◆ WHAT THIS TASK INVOLVES: Extract every line below that contains the word "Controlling".

# DATA SHOWN start

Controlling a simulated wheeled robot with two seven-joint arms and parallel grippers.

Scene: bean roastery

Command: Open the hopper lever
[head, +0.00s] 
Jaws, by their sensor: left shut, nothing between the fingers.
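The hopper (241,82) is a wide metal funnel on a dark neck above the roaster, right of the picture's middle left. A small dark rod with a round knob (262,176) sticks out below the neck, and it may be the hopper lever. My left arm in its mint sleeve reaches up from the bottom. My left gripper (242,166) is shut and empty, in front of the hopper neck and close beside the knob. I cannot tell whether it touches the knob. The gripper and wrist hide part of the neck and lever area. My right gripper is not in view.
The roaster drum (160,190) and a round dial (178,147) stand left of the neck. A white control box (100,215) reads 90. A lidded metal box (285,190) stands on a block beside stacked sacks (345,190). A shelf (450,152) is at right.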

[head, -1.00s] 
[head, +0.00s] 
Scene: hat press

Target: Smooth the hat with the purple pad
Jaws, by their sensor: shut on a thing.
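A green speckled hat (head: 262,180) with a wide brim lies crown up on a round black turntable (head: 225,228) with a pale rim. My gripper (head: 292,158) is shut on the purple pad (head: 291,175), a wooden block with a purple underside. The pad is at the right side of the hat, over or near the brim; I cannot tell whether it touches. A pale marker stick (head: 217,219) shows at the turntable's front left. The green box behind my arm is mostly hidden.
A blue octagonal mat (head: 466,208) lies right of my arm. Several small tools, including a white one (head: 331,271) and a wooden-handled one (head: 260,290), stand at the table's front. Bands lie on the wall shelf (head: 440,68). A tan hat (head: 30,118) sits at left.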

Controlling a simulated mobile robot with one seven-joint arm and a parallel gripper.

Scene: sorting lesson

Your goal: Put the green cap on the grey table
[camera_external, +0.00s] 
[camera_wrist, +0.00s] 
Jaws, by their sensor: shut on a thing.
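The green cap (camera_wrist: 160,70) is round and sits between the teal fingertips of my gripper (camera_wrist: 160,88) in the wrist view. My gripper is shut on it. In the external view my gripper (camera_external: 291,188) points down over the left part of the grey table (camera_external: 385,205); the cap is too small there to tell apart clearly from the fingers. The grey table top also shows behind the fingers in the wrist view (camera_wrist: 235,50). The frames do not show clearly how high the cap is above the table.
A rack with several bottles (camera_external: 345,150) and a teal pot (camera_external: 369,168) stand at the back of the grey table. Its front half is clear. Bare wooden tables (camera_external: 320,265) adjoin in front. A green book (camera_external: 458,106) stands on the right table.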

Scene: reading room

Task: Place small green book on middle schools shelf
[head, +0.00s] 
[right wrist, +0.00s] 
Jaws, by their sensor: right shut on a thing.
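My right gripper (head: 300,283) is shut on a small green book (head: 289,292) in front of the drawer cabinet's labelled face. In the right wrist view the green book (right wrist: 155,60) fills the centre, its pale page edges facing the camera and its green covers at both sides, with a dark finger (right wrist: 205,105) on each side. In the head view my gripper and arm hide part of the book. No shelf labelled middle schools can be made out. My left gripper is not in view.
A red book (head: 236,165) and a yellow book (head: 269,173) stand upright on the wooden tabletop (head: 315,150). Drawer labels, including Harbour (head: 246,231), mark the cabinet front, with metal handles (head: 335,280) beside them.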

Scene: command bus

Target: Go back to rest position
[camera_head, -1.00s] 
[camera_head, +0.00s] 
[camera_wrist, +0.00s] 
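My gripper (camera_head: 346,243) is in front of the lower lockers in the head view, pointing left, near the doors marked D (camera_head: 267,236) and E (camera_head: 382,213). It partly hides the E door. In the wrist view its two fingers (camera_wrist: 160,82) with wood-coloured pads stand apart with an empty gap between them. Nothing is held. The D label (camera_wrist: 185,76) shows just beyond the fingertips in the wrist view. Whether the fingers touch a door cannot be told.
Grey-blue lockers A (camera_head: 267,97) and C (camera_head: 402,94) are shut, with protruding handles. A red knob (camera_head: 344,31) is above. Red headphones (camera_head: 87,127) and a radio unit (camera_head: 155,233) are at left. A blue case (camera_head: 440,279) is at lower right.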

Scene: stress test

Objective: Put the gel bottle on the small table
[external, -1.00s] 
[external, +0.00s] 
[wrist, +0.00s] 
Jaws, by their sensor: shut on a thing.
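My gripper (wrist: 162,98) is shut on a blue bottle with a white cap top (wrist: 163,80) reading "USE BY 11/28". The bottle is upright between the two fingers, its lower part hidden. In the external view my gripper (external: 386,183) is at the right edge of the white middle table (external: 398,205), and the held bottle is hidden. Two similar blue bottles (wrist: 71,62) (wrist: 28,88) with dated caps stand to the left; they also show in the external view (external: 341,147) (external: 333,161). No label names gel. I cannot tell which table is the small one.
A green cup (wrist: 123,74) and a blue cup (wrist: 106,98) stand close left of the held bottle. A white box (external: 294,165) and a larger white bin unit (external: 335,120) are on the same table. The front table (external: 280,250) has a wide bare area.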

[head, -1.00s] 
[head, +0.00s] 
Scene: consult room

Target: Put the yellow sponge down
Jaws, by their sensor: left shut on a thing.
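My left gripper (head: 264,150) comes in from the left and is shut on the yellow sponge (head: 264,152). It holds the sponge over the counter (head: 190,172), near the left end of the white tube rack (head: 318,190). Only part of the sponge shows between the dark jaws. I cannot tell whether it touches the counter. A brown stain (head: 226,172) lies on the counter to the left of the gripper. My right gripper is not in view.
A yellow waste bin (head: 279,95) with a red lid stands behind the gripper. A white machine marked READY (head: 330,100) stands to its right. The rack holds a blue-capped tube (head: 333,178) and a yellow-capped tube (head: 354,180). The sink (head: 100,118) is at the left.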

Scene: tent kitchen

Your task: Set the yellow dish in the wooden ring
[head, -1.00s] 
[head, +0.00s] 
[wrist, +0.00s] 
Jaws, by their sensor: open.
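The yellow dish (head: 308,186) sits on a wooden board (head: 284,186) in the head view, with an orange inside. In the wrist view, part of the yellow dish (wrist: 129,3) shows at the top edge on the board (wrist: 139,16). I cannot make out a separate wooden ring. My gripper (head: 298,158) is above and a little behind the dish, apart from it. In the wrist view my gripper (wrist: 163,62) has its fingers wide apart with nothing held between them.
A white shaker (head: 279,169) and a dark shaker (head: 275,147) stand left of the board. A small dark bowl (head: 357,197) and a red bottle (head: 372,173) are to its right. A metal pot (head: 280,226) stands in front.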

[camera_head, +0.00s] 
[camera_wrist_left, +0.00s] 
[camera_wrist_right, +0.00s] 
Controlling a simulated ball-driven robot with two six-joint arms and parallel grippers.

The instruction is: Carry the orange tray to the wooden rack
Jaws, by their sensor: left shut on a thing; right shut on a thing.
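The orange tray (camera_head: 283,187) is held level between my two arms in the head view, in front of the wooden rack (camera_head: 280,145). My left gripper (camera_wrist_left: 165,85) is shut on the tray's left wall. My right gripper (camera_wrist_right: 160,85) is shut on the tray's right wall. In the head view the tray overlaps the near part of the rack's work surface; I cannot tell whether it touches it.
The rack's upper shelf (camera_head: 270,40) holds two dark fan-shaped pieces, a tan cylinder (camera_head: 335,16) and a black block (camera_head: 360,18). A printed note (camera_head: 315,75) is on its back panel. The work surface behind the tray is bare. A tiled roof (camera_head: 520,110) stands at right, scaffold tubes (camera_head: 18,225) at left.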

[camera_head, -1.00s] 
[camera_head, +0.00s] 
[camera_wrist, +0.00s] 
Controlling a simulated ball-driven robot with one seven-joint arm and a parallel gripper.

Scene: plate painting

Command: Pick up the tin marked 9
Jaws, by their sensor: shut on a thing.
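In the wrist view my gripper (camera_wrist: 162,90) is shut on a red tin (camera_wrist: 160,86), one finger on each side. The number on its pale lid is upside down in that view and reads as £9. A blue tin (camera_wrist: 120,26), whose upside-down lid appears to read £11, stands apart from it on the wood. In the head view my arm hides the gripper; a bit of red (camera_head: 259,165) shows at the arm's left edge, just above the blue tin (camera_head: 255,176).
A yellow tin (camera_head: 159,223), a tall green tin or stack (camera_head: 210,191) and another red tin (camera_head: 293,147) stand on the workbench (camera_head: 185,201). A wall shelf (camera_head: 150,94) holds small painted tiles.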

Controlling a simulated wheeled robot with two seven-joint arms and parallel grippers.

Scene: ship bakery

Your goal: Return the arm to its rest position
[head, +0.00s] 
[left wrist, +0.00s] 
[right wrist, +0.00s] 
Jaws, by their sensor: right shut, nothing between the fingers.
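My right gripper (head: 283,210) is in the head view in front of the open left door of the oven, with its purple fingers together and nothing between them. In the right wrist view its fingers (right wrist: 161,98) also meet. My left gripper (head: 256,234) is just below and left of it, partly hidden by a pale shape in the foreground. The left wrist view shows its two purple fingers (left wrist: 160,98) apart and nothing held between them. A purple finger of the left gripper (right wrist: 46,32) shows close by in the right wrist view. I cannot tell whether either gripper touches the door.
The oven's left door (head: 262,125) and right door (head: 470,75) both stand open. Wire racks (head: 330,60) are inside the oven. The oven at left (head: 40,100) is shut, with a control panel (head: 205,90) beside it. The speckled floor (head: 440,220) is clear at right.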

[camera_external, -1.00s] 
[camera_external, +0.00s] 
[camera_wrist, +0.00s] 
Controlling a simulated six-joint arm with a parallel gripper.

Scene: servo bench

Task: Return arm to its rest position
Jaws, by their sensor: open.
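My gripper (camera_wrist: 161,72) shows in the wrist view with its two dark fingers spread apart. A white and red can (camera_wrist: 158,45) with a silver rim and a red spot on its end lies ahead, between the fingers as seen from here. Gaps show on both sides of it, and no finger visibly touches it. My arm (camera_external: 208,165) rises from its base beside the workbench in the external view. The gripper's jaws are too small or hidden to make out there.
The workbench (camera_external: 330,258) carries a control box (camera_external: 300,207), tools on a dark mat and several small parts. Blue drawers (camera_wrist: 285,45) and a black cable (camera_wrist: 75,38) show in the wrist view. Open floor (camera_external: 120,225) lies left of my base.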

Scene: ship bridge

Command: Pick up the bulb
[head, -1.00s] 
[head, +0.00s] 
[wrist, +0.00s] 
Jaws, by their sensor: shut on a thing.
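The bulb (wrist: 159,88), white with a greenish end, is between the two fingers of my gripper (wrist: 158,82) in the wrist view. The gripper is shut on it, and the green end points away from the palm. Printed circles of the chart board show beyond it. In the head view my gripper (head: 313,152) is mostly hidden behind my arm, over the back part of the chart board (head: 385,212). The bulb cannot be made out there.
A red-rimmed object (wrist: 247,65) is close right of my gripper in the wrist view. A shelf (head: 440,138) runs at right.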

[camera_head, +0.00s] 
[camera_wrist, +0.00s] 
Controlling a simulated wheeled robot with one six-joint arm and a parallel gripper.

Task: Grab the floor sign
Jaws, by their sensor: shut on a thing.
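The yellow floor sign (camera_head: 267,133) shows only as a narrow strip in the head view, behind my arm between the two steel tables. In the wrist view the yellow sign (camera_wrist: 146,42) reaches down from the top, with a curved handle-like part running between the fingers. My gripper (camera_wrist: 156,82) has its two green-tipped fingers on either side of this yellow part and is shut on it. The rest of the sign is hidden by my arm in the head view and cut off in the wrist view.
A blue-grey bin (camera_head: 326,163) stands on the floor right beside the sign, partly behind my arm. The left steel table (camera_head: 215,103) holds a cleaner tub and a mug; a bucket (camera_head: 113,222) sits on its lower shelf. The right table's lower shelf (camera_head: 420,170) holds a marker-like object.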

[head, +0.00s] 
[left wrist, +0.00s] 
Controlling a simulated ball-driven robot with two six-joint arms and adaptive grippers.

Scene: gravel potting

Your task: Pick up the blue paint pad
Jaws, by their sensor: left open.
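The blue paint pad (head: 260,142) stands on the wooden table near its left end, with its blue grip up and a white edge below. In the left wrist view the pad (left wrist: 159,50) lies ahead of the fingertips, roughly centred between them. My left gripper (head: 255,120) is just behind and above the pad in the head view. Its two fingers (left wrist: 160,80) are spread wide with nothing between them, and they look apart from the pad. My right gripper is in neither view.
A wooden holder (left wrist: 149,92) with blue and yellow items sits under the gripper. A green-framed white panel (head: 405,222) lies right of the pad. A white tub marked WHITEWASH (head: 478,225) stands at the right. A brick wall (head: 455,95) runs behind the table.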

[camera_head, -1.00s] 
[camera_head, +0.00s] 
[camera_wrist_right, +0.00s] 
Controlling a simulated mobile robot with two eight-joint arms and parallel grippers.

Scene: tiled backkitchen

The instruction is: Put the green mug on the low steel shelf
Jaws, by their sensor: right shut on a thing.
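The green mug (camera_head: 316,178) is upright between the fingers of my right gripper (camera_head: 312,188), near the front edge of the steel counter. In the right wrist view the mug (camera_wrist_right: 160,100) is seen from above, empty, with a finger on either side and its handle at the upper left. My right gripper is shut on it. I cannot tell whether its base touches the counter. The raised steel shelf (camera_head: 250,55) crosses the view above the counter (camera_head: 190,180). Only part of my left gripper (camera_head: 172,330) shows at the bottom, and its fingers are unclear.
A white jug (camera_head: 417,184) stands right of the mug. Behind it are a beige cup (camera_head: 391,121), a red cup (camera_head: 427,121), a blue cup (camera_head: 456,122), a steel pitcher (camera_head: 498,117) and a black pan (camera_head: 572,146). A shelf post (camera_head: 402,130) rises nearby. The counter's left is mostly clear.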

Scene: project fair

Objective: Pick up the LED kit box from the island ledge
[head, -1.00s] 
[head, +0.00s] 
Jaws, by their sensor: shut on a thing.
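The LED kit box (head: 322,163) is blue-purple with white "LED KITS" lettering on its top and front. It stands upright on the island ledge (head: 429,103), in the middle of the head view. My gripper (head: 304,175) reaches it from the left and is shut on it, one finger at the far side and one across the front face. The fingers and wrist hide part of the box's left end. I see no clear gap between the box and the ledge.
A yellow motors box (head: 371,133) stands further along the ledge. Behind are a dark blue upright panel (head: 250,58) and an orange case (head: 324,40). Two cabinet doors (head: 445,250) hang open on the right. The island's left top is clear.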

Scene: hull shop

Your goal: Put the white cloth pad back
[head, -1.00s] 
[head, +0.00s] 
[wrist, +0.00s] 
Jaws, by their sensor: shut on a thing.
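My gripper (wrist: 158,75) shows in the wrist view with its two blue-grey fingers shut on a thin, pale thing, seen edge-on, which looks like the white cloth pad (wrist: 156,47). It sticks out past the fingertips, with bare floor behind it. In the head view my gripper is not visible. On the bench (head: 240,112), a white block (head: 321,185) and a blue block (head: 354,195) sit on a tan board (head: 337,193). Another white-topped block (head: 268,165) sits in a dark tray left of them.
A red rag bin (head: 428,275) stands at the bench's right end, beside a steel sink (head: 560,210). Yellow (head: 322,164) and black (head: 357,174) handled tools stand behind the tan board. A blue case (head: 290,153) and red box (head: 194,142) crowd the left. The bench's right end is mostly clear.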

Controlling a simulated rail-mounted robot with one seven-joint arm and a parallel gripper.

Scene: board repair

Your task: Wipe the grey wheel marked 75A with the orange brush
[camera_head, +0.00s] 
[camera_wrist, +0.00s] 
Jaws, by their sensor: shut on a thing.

# DATA SHOWN end

◆ TASK RESULT:
Controlling a simulated wheeled robot with two seven-joint arms and parallel grippers.
Controlling a simulated mobile robot with one seven-joint arm and a parallel gripper.
Controlling a simulated ball-driven robot with two six-joint arms and parallel grippers.
Controlling a simulated ball-driven robot with one seven-joint arm and a parallel gripper.
Controlling a simulated wheeled robot with two seven-joint arms and parallel grippers.
Controlling a simulated six-joint arm with a parallel gripper.
Controlling a simulated wheeled robot with one six-joint arm and a parallel gripper.
Controlling a simulated ball-driven robot with two six-joint arms and adaptive grippers.
Controlling a simulated mobile robot with two eight-joint arms and parallel grippers.
Controlling a simulated rail-mounted robot with one seven-joint arm and a parallel gripper.

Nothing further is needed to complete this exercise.